The Weight of the World


Sometimes I feel like the character May in The Secret Life of Bees by Sue Monk Kidd. In this fascinating novel, May is either emotionally high or down-in-the-pits low. When she’s feeling sad, her sister August tells her to go out to her crying wall. In the chinks of this stone wall are many pieces of rolled-up paper on which May writes down whatever is troubling her at the time. It’s her family’s version of the Wailing Wall in Jerusalem.

I don’t have a crying wall exactly, except for my journal and sometimes my blog. (Apologies to my friends who have read more than one variation on this theme.) Maybe it’s just the weather today…I’m looking out my office window at yet another gray, gloomy sky…but I am feeling weepy today.
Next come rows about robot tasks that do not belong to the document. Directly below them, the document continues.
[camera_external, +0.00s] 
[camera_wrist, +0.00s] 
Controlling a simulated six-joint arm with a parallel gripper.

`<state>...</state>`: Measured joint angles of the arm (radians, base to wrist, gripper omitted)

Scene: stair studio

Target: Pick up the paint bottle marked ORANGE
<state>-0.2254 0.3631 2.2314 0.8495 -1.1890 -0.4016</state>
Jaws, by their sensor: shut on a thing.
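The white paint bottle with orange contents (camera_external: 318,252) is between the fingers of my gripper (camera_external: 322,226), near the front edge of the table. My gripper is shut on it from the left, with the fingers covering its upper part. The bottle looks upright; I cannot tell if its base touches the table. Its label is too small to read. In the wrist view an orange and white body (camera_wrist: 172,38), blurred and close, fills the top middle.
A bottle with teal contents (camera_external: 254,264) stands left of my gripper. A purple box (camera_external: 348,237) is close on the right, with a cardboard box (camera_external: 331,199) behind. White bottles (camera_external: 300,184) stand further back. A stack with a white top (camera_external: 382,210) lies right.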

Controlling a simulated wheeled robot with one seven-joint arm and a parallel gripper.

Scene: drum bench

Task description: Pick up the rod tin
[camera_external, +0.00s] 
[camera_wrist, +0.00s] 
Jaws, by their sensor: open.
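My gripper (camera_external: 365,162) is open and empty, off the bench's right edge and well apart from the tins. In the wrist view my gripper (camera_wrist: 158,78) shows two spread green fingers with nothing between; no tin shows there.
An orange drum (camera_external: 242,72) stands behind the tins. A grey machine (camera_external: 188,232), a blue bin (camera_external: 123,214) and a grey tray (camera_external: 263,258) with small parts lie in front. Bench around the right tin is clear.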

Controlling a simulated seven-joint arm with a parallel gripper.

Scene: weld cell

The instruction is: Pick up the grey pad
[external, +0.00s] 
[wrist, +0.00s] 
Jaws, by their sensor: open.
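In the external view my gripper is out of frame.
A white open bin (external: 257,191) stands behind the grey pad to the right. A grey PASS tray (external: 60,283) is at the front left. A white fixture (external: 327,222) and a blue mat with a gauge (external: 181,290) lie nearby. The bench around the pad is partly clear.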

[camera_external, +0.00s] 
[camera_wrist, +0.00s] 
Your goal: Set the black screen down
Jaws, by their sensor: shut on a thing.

I suspect it’s more than the weather, though.

The thing that gets to me is that I think about a lot of stuff that happens in life—to the point of obsession. I suspect the reason I’m feeling weepy today is that I’ve seen too many pictures of devastation in Japan, I’ve passed too many homeless persons, I’ve read too many accounts of  friends suffering losses or facing eventual loss, I’ve seen too much meanness in the way we humans treat our fellow citizens on this planet. I take these things into my heart. I pray about them and try to release them to God, but sometimes I just have a hard time letting go of the sorrow.

I have decided that rather than deny my sadness, I might as well accept it. Incidentally, while I was thinking about this very subject, my eyes fell on a magazine on my desk. It’s the current issue of Alive Now, a publication for people who enjoy poetry, photography, art, quotations, and short articles about the spiritual life. Today this magazine is my friend, because the theme of the March/April issue is “The Gift of Sorrow.”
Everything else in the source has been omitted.